Der zwischen den Parteien zustande gekommene Vertrag habe nicht geregelt, wie sich die Verlängerung der Bauzeit wegen Verzögerung auf die Vergütung des SiGeKos auswirkt. Da diese Regelung fehlt, sei der Vertrag lückenhaft und das Zusatzhonorar müsse im Wege der sog. ergänzenden Vertragsauslegung festgelegt werden. Die ergänzende Vertragsauslegung erfolgt nach dem hypothetischen Willen der Parteien bei Vertragsschluss. Für den Auftraggeber sei es bei Vertragsschluss offensichtlich gewesen, dass der SiGeKo sein Honorar unter der Annahme kalkulierte, dass der Eröffnungstermin gehalten wird und der Baufortschritt des Flughafens sei somit Grundlage des Vertrags geworden. Die vom Senat durchgeführte ergänzende Vertragsauslegung kommt zu dem Ergebnis, dass dem SiGeKo bezüglich der Honorarhöhe ein einseitiges Leistungsbestimmungsrecht zustehe. Zur Begründung führt der Senat aus, dass die Parteien bei Kenntnis der Entwicklung des Flughafenbaus dem SiGeKo im Rahmen der Vertragsgestaltung zugestanden hätten, auf Grundlage seiner Kalkulation monatliche Pauschalen entsprechend dem tatsächlichen Aufwand fortzuschreiben und anzupassen. Das einseitige Leistungsbestimmungsrecht gewährt dem SiGeKo keine „freie Hand“ bei der Bestimmung des Honorars, sondern einen Handlungsspielraum im Rahmen des billigen Ermessens.
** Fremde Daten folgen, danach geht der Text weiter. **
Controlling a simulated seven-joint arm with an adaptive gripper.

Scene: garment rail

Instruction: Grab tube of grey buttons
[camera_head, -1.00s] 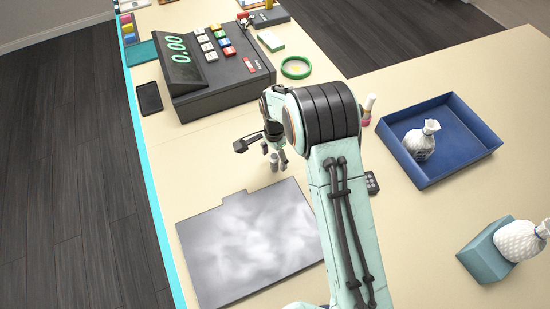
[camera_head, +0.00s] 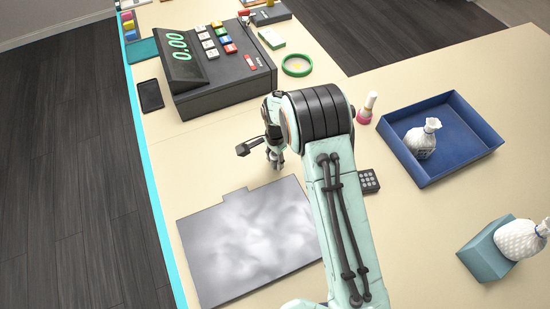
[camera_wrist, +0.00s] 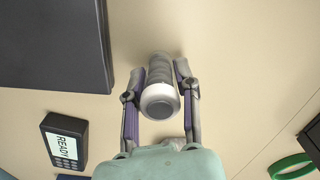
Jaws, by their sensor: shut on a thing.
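The tube of grey buttons (camera_wrist: 160,97) is a small cylinder with a white band and a grey round end. In the wrist view it stands between the two fingers of my gripper (camera_wrist: 160,86), which are shut on it from both sides. In the head view my gripper (camera_head: 275,160) is low over the counter, just above the grey board's tab; the tube is largely hidden there by the fingers and cannot be made out clearly.
A grey board (camera_head: 250,245) lies in front of my gripper. A cash register (camera_head: 215,70) stands behind it. A pink-based bottle (camera_head: 366,108) and a small keypad (camera_head: 369,181) are beside my arm.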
Dieses habe der SiGeKo mit seinen Nachtragsangeboten zutreffend ausgeübt, da er die monatliche Pauschale nach seiner ursprünglichen Kalkulation für einen Vollbetrieb der Baustelle heranzog.

 

Hinweis

Im vorliegenden Fall nimmt der Senat für den im Jahr 2012 geschlossenen SiGeKo-Vertrag an, dass es sich um einen Dienstvertrag mit werkvertraglichen Elementen handelt. Andere SiGeKo-Verträge können auch als Werkverträge qualifiziert werden, insbesondere wenn die Parteien als Erfolg die unfallfreie Bauausführung vereinbaren. Aufgrund der unterschiedlichen Vergütungssysteme des Dienst- und des Werkvertrags, kann diese Entscheidung deshalb nicht zwingend auf alle SiGeKo-Vertragsverhältnisse übertragen werden. Auch unterlässt es der Senat zu erklären, warum er bezüglich der Höhe der Vergütung nicht auf die Regelungen des § 612 Abs. 2 BGB (Vergütung Dienstvertrag) oder des § 632 Abs. 2 BGB (Vergütung Werkvertrag) abstellt, die beide bei nicht vereinbarter Vergütungshöhe auf die übliche Vergütung abstellen.
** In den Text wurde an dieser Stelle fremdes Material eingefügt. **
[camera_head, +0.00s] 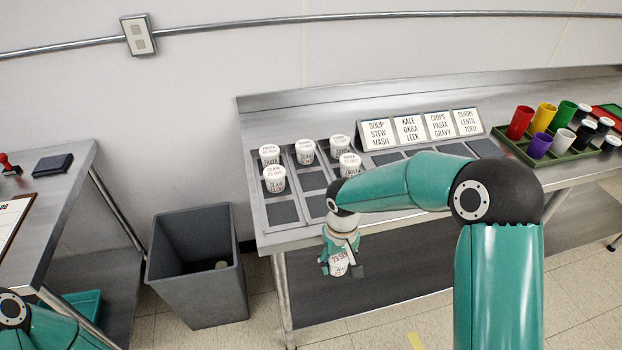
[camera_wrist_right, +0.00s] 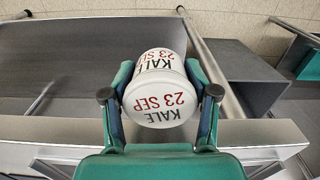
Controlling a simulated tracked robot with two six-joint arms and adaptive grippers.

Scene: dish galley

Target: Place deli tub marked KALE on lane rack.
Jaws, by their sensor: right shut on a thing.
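The white deli tub marked KALE, 23 SEP (camera_wrist_right: 160,92), is between the fingers of my right gripper (camera_wrist_right: 160,95) in the right wrist view. My right gripper is shut on it. In the head view my right gripper (camera_head: 341,262) points down in front of the steel table's front edge and holds the tub (camera_head: 340,265) below table height. The lane rack (camera_head: 284,213) lies on the table, with several white lidded tubs in its left lanes. Signs (camera_head: 409,130) stand behind it, one reading KALE, OKRA, LEEK. My left gripper is not in view.
A grey bin (camera_head: 197,285) stands on the floor left of the table. A green tray (camera_head: 515,148) with several coloured cups is at the table's right. A second table at left holds a dark pad (camera_head: 53,164) and a clipboard (camera_head: 12,215). The rack's right lanes look empty.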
Nach Auskunft des BGHs an den Autor wurde gegen dieses Urteil Rechtsmittel eingelegt, über dessen Zulassung der BGH aktuell entscheidet (Az. BGH – VII ZR 722/21). Sollte die Revision zugelassen werden, könnte sich das Ergebnis dieses Rechtsstreits noch ändern. Wir bleiben gespannt.